━━━━━ RECORDED DATA ━━━━━
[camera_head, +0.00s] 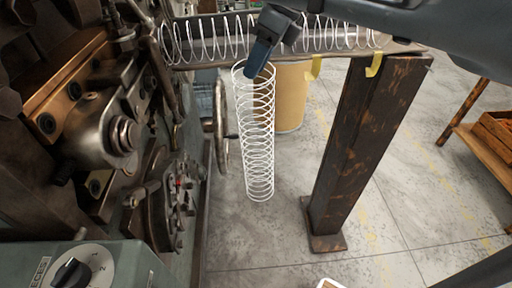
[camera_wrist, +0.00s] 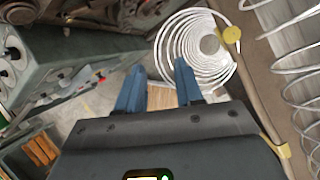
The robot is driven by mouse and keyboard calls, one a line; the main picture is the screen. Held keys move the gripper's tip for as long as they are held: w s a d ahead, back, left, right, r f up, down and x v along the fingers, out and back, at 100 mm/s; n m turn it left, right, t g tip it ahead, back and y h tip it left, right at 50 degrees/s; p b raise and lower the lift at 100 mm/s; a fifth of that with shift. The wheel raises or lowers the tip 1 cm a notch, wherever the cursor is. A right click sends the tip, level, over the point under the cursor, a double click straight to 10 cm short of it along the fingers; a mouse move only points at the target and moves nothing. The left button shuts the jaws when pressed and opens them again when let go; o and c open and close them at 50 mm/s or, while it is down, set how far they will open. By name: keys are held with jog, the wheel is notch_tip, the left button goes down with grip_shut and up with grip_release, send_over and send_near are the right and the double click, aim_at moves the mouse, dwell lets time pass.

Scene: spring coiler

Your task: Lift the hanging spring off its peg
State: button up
━━━━━
• [GIVEN PROBLEM]
Without the pictures, copy the material exactly as given.

• [ANSWER TO THIS PROBLEM]
[camera_head, +0.00s] 
[camera_wrist, +0.00s] 
The robot is driven by mouse and keyboard calls, one a line; the main picture is the screen. Held keys move the gripper's tip for as long as they are held: w s a d ahead, back, left, right, r f up, down and x v along the fingers, out and back, at 100 mm/s; n m turn it left, right, t g tip it ahead, back and y h tip it left, right at 50 degrees/s; p b raise and lower the lift at 100 mm/s; a fifth of that with shift. The wheel raises or lowers the tip 1 cm a notch, wherever the cursor is. A right click sends the tip, level, over the point under the cursor, a double click straight to 10 cm short of it along the fingers; a mouse move only points at the target and moves nothing. The left button shuts the jaws when pressed and opens them again when let go; o and c open and close them at 50 mm/s or, while it is down, set how far they will open. By name: keys are held with jog, the wheel is notch_tip, the left button goes down with grip_shut and up with grip_release, send_over and send_near are the right and the double click, aim_at moves the mouse, dwell lets time pass.

Scene: spring coiler

Your task: Lift the hanging spring off its peg
State: button up

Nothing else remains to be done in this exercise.